Should you read Tarantino’s screenplays, you’ll find yourself simultaneously impressed by what actors bring to his dialogue (the way that the right actors make his work sing), and the rigor with which he constructs his characterizations through baroque colloquialisms, pop-culture signifiers, street lingo, smack-talk. You get the sense that every word has been carefully placed, even the words many wish he’d stop using, and that he’s utilized his gift for gab as much for characterization as for showing off. (Sight & Sound ran a pre-release excerpt of the Pulp Fiction script back in the day, and even before you heard John Travolta and Samuel L. Jackson’s voices saying the “Royale with cheese” banter, you still got a great sense of who Vince and Jules were on the page.)
There’s a rigor there, and “rigor” isn’t necessarily a word you’d use to describe a lot of what he gives you in Cinema Speculation. It’s a grab bag, and in terms of the writing, a slightly mixed bag. Sometimes you get a close reading of a single film (Dirty Harry, Deliverance, Rolling Thunder). Sometimes you get little more than claustrophobic opinionating, as if you were stuck in the corner with someone manically speaking at you and you can’t quite worm yourself away. No one would deny that Tarantino doesn’t know the movies or moviemakers he’s holding court on, but he’s not always great at forming arguments that rely on more than “I saw this, I love this, you shoulda heard the crowd go wild back then.” He’ll describe the infamous, traumatizing rape sequence in Deliverance with a keen sense of acuity and attention to detail, then say something like, “After [Ned Beatty]’s booty is penetrated and hammered from behind, he collapses into the loose dirt and dead leaves, his feminization inside the masculine dynamic now finally complete.” It’s hard to tell whether the first half of this sentence undermines the second half, or vice versa.

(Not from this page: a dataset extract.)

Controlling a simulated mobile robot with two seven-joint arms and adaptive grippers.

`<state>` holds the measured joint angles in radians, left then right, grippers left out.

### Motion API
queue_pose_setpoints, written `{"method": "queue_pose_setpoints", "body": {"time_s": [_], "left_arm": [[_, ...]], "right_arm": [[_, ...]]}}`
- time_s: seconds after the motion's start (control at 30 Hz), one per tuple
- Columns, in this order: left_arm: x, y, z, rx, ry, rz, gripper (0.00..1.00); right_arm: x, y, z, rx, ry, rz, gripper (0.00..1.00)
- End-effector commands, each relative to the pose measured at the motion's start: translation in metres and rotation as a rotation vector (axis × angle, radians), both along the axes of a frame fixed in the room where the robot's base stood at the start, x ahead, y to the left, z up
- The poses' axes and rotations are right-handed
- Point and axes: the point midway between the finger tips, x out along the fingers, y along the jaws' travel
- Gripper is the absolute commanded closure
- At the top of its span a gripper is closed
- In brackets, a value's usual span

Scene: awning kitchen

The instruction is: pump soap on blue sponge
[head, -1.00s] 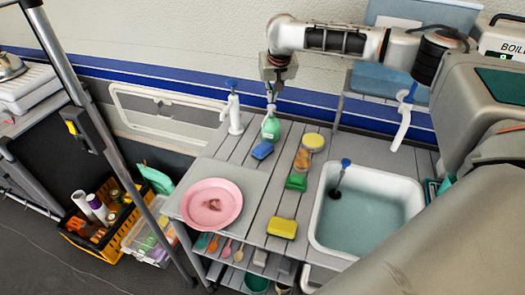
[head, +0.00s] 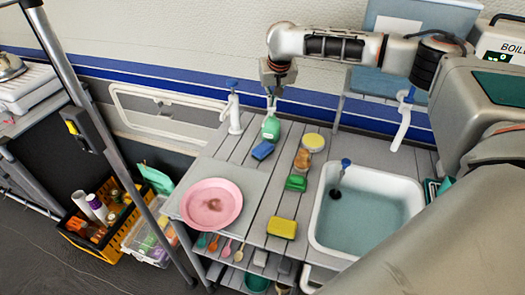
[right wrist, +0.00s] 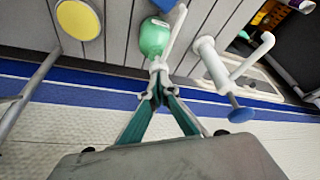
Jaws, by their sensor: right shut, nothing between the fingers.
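The green soap bottle (head: 271,128) stands upright at the back of the slatted counter. The blue sponge (head: 262,150) lies flat just in front of it, slightly to the left. My right gripper (head: 271,101) is shut and empty, pointing down at the bottle's top. In the right wrist view my right gripper's fingertips (right wrist: 158,70) are together at the white pump head, which they partly hide. The bottle (right wrist: 154,38) shows beyond them there. I cannot tell whether the fingertips touch the pump. My left gripper is not in view.
A white tap (head: 235,115) stands left of the bottle. A jar with a yellow lid (head: 313,142), a green sponge (head: 296,183) and a yellow sponge (head: 282,228) lie to the right and front. A pink plate (head: 211,205) and the sink (head: 320,235) flank them.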

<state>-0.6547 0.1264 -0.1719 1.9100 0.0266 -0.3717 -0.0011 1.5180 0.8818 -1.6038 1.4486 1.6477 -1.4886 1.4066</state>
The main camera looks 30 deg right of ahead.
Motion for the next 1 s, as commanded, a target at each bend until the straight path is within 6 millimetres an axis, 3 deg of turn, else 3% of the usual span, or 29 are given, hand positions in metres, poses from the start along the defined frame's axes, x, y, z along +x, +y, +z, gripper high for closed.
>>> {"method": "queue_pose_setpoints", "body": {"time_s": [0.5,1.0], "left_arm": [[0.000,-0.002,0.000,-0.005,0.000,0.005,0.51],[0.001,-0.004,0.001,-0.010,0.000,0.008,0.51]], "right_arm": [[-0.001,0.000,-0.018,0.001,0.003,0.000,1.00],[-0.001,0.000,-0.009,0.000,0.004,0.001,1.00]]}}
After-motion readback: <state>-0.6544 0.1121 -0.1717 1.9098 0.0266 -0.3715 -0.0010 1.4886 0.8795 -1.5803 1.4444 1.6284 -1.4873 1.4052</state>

The fun of reading Tarantino defend film maudits, attempting to enter personal favorites into larger pulp canons, and simply going on digressions is seeing where he’ll end up. Every film obsessive worth their salt has hills they are willing to die on, and Cinema Speculation gives you a Monument’s Valley worth of Tarantino’s. His love letter to LAT‘s Kevin Thomas is heartfelt and unexpected. You may not agree with him that Paradise Alley is “the greatest directorial debut since Orson Welles,” or that Dirty Harry signaled the end of American innocence, or that Brian De Palma owes more to Polanski than Hitchcock and should have made Taxi Driver, but it will not be for the author’s lack of trying to convince you. (As for his suggestion that Point Blank is little more than a TV movie — well, I reject your hypothesis.)

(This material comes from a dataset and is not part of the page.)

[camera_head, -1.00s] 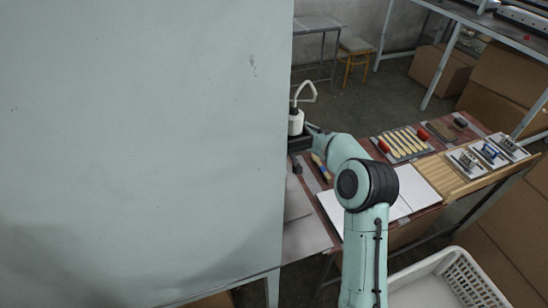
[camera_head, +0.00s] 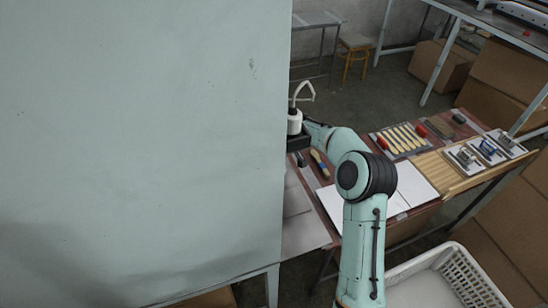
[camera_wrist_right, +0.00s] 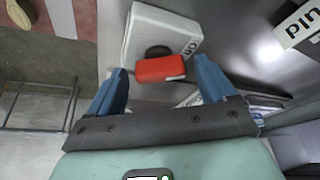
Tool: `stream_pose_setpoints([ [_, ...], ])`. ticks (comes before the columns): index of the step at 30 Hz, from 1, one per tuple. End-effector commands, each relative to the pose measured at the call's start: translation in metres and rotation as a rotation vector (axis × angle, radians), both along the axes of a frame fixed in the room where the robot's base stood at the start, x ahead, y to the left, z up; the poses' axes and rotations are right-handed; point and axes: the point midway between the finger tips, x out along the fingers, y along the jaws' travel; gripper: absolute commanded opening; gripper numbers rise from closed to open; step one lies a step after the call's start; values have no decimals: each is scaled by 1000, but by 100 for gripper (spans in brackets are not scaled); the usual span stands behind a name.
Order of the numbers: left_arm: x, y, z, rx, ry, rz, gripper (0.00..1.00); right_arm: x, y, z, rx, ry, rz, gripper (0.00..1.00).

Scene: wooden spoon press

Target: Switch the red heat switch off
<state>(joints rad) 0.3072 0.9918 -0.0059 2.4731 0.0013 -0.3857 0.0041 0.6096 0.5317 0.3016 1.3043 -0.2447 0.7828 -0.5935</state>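The red heat switch (camera_wrist_right: 160,69) shows in the right wrist view on the near edge of a white box with dark lettering (camera_wrist_right: 168,28). A dark round knob (camera_wrist_right: 158,51) sits just behind it. My right gripper (camera_wrist_right: 161,66) is open, its two blue fingers on either side of the switch in the picture. I see no finger touching it, and the depth gap is unclear. In the head view my right arm reaches toward the edge of a large pale green panel (camera_head: 140,140). The switch and the right fingers do not show there. My left gripper is not in view.
A white crate (camera_head: 460,275) stands in front. Another white label plate (camera_wrist_right: 298,24) shows at the wrist view's upper right.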

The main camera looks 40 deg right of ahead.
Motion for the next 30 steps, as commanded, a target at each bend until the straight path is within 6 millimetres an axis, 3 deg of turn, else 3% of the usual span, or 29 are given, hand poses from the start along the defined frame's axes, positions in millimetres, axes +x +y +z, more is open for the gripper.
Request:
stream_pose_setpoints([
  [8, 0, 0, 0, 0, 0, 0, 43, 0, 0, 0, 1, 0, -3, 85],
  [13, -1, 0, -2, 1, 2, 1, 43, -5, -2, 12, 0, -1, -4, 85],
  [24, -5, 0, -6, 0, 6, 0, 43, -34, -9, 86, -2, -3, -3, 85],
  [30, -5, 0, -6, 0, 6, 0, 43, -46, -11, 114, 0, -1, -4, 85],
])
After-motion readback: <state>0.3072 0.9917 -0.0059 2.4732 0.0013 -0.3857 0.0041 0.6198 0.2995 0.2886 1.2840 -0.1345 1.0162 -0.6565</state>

The frustration comes from the lack of focus and construction in some of these pieces, and you dearly wish that there was an editor at hand to help craft the looser arguments and lose a few dead-end detours in the book — in the parlance of the book, there are times where this Rocky Balboa desperately needs a Mickey in his corner to add discipline. Film criticism without passion is simply an intellectual exercise; you need love and enthusiasm to go along with your analysis or else you risk writing that feels like it came from a brain in a jar. Yet enthusiasm trumping a deeper engagement with the work also runs the risk of being off-putting, and despite the nice turns of phrase, a number of the writings in this book feel like they needed to go deeper or least get another draft. Or that Tarantino’s cult-of-personality side is grabbing the wheel from his more thoughtful side. You want more of Django & Django Tarantino. You settle for a lot of the Top Gun monologue Tarantino.

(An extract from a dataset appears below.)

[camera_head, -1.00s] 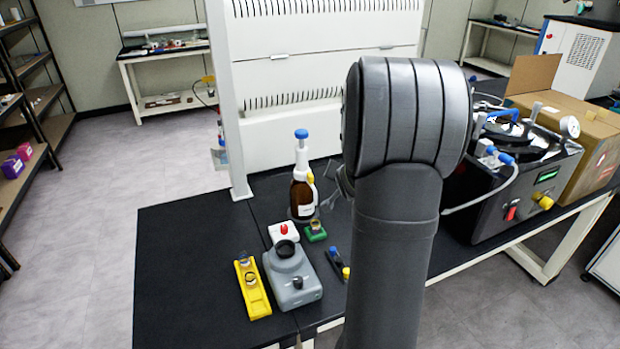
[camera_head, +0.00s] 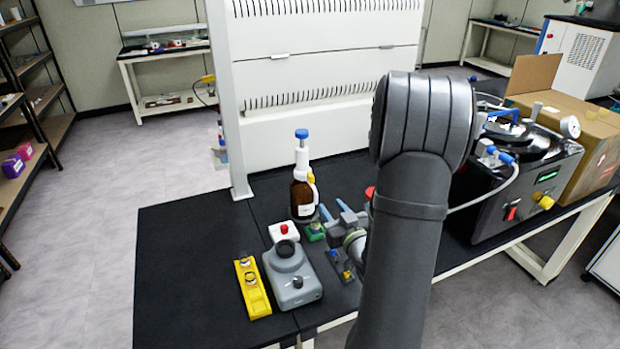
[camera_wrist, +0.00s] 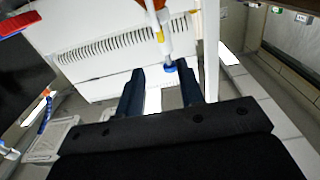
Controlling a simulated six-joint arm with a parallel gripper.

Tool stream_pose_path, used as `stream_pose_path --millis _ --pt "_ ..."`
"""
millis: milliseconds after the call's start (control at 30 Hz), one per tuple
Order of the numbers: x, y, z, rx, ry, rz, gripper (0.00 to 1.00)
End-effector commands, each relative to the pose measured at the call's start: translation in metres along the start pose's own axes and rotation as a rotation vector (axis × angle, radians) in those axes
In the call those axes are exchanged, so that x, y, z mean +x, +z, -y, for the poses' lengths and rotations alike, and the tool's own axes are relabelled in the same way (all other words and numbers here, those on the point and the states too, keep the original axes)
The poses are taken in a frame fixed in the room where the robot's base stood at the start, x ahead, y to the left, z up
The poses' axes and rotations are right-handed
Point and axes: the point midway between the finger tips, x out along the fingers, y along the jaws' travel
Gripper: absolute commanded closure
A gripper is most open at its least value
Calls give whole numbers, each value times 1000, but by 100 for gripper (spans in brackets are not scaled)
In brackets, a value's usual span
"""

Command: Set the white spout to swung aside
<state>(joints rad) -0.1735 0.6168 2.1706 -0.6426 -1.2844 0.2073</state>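The amber bottle (camera_head: 302,198) stands on the black bench with a white dispenser head, a blue cap (camera_head: 303,134) and a yellow part. The white spout (camera_head: 315,187) appears as a thin white piece on the bottle's right side, hanging down. My gripper (camera_head: 333,206) is just right of the bottle, its two blue-grey fingers apart and pointing toward it. I see nothing held. Whether a finger touches the spout cannot be told.
A grey device (camera_head: 291,277), a yellow rack (camera_head: 252,288) and a small green block (camera_head: 313,232) are in front of the bottle. A white louvred cabinet (camera_head: 320,70) stands behind. A black machine (camera_head: 520,190) is at the right. The bench's left part is clear.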

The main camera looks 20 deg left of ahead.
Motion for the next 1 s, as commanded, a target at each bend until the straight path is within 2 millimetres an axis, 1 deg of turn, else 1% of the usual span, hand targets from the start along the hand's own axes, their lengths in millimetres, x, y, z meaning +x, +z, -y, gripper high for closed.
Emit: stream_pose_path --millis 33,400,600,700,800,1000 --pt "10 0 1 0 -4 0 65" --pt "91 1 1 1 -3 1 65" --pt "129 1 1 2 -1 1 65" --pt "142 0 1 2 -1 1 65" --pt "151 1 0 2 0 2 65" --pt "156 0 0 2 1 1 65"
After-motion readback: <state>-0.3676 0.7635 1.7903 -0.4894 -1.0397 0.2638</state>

Yet the pieces that do stand out are fabulous, and suggest that our man Quentin may want to keep treading down this path if he really is going to quit after another movie. There are three entries in Cinema Speculation that justify picking up a copy, and all of them suggest a synergy between a movie lover’s brain and heart and gut. The first is a comparative piece between the bratty late ’60s filmmakers who took on the studio system and the “Film Brats” who followed. Tarantino’s idea is that the former were coming from a place of destruction, where the goal was to tear the old guard and old genres down. The latter, he says, came from a place of appreciation: They didn’t want to destroy the old way, they wanted to pay tribute to it and make, say, the best monster or mobster movie imaginable. The only issue with this article is that it’s too short — ideally, it would be the first chapter of a longer survey on both camps. The second is a valentine to Don Siegel’s Escape From Alcatraz draws from the director’s career, prison movies, Clint Eastwood’s persona and how the subject’s no-nonsense methodology mirrors Siegel’s final hurrah. It’s rock solid, and when this essay sticks the landing, you almost want to cheer.
The last one is the last entry in the book, focusing on a man named Floyd Ray Wilson, and is a companion piece to the book’s first chapter, covering Tarantino’s younger, formative filmgoing years. Here, Tarantino gives us a portrait of an older man who hung around the apartment he grew up in with his mom and her friends, a guy who also liked movies and took a teenage Quentin to see a lot of them. He quotes Floyd’s opinions on everything from William Marshall to Lash LaRue, and is both a father figure, an unreliable presence and a dear friend to this young film lover. Floyd has even written a few screenplays, which — along with the older man’s sensibilities about the joys of sitting in the dark with strangers — will have a profound effect on Tarantino’s future. It ends with one of the most heartbreaking lines he’s ever written. The mix of conversational jive talk, seemingly small exchanges that reverberate, movie love, wit, pathos, autobiography, and atmosphere almost make it seem like a short story, yet it also puts so much of what we’ve read before into context. It’s a beautiful capper to a sometimes baffling collection. And it would make a great farewell movie if Tarantino did it.